DQ 1 of 3
One of the main principles behind mainstream, neoclassical economic theory is that individuals act to optimize their own utility. Utility is generally defined as a satisfaction (pleasure) that an individual derives from consuming or using a specific good or service. One of the most interesting areas in utility theory is the paradox of value. There is a paradox of value due to the fact that absolute necessities such as water and air are valued (priced) very cheaply, whereas other goods like diamond, which are not necessities, are highly valued and command the most outrageous prices.
In order to understand the paradox of value, there is a need to distinguish total utility from marginal utility. The total satisfaction obtained from all units of a particular good or service consumed over a period of time is called total utility. An additional or incremental utility derived from consuming one more unit of a good or service is called marginal utility. Thus marginal utility is the change in the total utility that results from one unit change in consumption of a good or service within a given period of time.

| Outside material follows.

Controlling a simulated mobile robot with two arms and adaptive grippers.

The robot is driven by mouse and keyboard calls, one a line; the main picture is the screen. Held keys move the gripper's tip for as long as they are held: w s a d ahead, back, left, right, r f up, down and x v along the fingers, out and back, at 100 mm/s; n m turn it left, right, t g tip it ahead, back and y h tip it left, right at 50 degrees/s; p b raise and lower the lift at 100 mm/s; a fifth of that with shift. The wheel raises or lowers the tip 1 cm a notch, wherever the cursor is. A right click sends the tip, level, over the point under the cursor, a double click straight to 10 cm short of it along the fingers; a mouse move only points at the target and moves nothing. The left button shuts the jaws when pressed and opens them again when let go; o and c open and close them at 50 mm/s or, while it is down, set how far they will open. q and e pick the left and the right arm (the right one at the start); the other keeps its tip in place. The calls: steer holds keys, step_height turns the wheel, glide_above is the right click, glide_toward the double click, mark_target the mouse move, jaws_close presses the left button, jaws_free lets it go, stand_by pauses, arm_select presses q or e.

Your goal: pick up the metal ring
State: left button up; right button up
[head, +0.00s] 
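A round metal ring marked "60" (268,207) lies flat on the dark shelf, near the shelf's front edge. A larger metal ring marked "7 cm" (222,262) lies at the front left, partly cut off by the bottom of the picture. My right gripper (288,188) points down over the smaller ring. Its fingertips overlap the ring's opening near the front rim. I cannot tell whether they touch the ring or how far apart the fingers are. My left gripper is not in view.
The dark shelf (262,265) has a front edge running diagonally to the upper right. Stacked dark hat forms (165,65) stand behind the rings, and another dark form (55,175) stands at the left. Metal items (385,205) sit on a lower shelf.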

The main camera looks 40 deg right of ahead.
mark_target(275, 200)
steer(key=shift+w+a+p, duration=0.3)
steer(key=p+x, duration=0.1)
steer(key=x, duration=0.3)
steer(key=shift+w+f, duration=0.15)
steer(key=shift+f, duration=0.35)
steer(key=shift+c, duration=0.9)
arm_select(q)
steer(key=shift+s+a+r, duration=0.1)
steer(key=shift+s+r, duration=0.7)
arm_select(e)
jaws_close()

Unit 3 Discussion Question 1 of 3
Using the Diamond-Water Paradox as a guide (refer to page 160 of the textbook) and two other goods of your choice, illustrate the paradox of value. Explain the roles total utility and marginal utility play to understand this paradox.
Unit 3 DQ 2 of 3
Utility is a satisfaction that an individual derives from consuming or using a specific good or service. Total utility indicates the total amount of satisfaction or pleasure an individual derives from consuming some specific quantity of a good or service. Marginal utility refers to the additional satisfaction a consumer gets from an additional unit of a good or service she/he consumes during a given period of time.

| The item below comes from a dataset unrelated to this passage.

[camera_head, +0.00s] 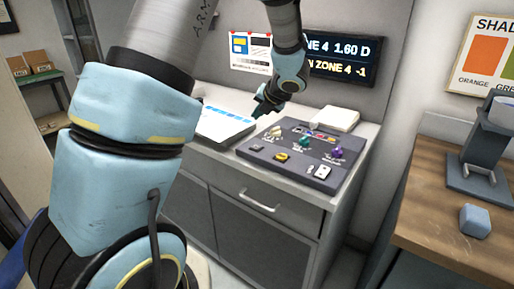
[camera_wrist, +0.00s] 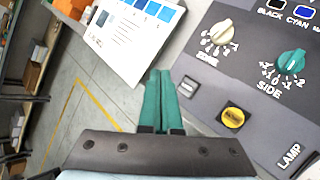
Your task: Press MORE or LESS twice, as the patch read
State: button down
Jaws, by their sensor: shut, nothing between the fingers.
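The grey control panel (camera_head: 300,172) lies on the cabinet top. It has a white ZONE knob (camera_wrist: 220,32), a teal SIDE knob (camera_wrist: 292,62) and a purple knob (camera_head: 337,152) whose label I cannot read. Along its near side are a small pale button (camera_wrist: 188,87), a yellow button (camera_wrist: 233,117) and a white LAMP switch (camera_head: 321,172). I cannot read MORE or LESS anywhere. My gripper (camera_wrist: 160,75) is shut and empty, its teal fingers left of the pale button in the wrist view.
A wall display (camera_head: 343,58), partly hidden by my arm, reads "NE 4 1.60 D" and "N ZONE 4 -1". A white sheet with blue patches (camera_head: 222,125) lies left of the panel, and a pale pad (camera_head: 335,119) behind it. A wooden table (camera_head: 425,215) stands right.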

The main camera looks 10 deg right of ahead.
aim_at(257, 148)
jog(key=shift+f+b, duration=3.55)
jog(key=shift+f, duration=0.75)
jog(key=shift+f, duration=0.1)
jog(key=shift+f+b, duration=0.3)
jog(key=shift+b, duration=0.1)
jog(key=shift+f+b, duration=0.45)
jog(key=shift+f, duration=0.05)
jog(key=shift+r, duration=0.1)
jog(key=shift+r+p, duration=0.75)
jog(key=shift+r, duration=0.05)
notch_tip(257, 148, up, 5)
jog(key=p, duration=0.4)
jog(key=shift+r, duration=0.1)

The law of diminishing marginal utility states that as a consumer consumes more and more units of a specific good or service, the additional utility the consumer derives from the successive units keep on diminishing (declining) over time.
Diminishing marginal utility explains a lot about consumer behavior in the economy. Select a specific consumer behavior and construct a "mini case study" that highlights the workings of marginal utility and how it affects the consumption pattern.DQ 3 of 3
1. Pick a specific industry from one of the market structures and explain how it would function and maximize profit.
2. Which market structures do you think benefit consumers more than others? Explain by using examples.
3. Society is exposed to a number of advertisements on TV, in radio and in other places daily. Which market structures are the most dominant in the advertisement industry? Why?
Unit 3 Case Study Utility and Market Models Discussion
The marginal product of any input in the production process is the increase in the quantity of output produced from one additional unit of that input. According to the Law of Diminishing Returns, the marginal product of an input declines as the quantity of the input increases over time, other factors remaining the same.
In the workplace, you often see diminishing marginal product, where the additional output produced per worker drops as they perform their jobs over time.
• As a manager, what are some practical things you could do to raise marginal product per employee that also benefit the firm? In your answer use a company you currently work for or one you worked for in the past.
• Give specific examples and discuss how diminishing marginal productivity affect marginal revenues and profits of firms.